▶ **Records for the task**
** START **
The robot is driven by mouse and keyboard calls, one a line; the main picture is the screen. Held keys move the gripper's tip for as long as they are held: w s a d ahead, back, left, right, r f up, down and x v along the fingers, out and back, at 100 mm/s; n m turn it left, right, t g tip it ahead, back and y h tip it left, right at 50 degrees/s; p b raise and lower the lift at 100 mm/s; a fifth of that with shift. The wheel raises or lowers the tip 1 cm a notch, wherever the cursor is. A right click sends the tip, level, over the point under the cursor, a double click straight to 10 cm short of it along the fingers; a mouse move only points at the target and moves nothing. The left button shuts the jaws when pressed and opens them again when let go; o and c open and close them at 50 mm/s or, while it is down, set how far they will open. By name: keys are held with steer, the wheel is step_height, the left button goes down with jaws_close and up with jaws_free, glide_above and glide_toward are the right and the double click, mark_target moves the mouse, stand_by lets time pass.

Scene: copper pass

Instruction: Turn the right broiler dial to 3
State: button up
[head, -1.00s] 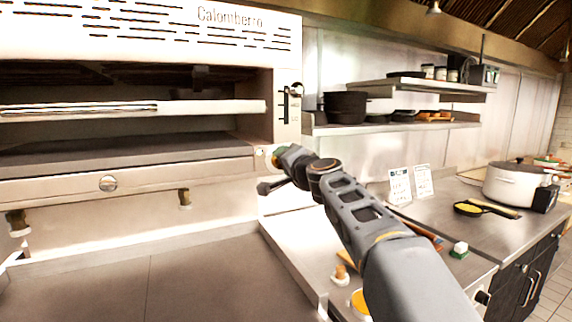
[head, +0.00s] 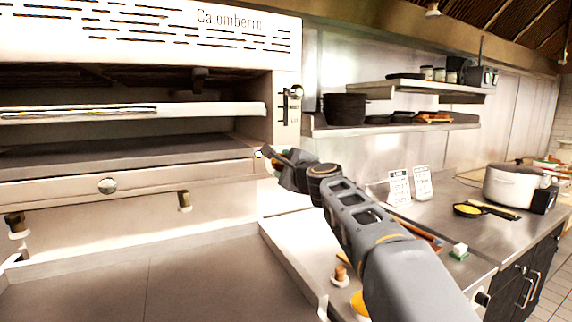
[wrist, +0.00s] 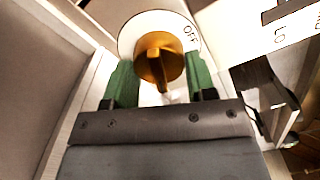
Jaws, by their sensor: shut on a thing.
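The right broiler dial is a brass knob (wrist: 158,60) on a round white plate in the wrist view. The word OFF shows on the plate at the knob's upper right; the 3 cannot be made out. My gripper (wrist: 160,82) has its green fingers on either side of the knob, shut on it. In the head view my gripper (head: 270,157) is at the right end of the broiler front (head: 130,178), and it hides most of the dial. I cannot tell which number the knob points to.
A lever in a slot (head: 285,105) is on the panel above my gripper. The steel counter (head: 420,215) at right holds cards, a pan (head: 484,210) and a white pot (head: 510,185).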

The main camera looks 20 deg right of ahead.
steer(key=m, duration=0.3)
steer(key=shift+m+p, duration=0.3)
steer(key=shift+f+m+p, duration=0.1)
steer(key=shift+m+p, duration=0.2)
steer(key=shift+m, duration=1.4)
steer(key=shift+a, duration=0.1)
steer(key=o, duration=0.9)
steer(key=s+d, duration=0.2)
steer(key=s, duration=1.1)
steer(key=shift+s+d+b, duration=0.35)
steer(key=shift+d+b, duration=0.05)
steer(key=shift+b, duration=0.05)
** END **
** START **
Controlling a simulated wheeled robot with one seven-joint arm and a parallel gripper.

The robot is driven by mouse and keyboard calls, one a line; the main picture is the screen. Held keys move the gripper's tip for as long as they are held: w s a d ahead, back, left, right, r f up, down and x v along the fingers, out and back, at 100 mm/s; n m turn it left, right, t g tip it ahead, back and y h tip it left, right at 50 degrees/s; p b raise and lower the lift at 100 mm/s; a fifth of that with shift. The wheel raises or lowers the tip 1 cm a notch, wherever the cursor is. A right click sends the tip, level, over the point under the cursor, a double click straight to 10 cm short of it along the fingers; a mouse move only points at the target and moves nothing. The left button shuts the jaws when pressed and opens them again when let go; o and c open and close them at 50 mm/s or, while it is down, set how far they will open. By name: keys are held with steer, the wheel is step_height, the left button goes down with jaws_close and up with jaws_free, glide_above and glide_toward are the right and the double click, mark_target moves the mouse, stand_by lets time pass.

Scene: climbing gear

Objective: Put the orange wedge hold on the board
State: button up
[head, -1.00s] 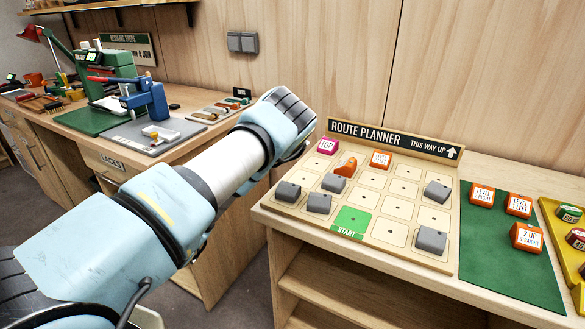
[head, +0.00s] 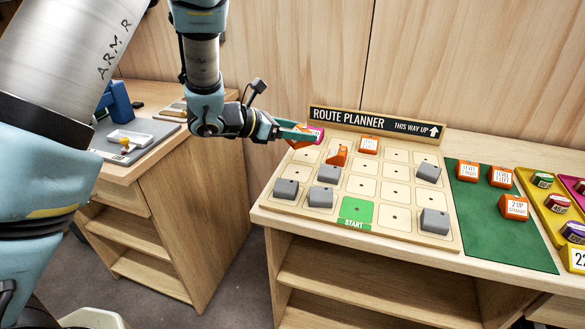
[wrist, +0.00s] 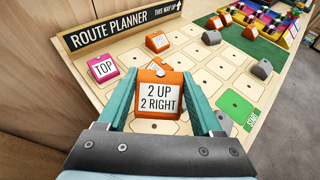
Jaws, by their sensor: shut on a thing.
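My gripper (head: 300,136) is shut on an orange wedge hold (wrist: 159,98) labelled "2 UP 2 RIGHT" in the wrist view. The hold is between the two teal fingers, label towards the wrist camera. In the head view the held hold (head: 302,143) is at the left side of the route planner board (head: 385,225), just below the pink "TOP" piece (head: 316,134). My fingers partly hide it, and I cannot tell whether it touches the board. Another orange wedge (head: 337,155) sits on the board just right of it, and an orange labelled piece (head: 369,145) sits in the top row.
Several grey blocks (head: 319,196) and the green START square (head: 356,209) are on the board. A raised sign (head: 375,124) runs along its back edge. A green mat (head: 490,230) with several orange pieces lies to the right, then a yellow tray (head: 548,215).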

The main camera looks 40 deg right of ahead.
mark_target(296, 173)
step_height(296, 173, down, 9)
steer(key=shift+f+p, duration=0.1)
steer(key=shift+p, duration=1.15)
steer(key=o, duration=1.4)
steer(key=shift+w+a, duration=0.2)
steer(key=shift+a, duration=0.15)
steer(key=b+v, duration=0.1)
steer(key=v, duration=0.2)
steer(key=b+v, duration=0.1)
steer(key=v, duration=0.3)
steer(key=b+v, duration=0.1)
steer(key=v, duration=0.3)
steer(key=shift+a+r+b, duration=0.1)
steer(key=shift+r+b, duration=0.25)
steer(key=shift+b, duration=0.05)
** END **
▶ **Request**
Count the lines of the material that include the word "Scene", then state only the total.

▶ **Output for this task**
2